[Given instruction] Keep to the lines between the one holding "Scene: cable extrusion" and the one holding "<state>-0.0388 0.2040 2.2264", inclusive, and write them out exactly.
[start of Records to process]
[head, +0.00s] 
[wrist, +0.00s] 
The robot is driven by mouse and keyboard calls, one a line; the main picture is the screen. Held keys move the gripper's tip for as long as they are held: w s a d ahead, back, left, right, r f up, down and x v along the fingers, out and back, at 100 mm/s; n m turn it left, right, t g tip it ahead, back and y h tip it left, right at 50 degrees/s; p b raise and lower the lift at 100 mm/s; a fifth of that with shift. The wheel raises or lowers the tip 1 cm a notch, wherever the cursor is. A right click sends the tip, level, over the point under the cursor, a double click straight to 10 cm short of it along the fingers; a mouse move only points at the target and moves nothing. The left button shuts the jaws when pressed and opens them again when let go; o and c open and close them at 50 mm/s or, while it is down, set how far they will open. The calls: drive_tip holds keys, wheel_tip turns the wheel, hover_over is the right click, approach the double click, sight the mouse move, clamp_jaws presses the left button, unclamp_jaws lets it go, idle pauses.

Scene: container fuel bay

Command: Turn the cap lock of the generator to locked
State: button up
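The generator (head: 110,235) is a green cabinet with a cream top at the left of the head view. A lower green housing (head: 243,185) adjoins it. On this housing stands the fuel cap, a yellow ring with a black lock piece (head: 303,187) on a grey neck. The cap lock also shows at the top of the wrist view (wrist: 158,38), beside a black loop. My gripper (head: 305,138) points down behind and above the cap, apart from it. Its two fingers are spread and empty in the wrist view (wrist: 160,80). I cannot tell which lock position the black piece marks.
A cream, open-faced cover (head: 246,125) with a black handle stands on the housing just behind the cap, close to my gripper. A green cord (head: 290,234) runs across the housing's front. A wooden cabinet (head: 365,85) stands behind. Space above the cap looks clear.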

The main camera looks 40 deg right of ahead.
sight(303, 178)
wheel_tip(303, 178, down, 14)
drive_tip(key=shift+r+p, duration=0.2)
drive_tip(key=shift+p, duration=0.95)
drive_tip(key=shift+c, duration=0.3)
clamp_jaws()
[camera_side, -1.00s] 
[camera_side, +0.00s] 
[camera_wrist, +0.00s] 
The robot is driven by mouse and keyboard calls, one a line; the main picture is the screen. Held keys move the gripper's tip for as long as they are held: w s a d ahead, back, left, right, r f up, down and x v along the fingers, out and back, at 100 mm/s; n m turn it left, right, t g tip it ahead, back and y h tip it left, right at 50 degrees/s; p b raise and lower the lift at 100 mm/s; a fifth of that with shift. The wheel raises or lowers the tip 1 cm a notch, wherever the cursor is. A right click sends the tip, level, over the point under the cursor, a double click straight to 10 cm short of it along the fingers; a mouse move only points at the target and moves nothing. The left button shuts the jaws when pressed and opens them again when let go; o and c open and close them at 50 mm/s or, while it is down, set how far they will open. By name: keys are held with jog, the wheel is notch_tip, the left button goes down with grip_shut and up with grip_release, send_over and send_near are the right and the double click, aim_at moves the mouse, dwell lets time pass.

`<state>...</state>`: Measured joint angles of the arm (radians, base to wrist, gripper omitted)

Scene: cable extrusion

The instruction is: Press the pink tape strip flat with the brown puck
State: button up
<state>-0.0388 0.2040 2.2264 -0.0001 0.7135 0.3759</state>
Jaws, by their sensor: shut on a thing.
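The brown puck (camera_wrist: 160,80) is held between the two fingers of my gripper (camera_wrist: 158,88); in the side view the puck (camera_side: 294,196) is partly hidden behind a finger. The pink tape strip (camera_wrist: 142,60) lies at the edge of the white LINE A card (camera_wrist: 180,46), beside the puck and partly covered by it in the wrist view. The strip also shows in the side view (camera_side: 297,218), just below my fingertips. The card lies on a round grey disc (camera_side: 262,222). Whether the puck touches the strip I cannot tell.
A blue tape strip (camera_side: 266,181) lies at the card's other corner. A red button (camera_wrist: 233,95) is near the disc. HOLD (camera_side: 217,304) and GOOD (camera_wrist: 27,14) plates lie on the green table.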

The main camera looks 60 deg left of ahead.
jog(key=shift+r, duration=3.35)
[end of Records to process]
[Finished exercise]
Scene: cable extrusion

The instruction is: Press the pink tape strip flat with the brown puck
State: button up
<state>-0.0388 0.2040 2.2264 -0.0001 0.7135 0.3759</state>

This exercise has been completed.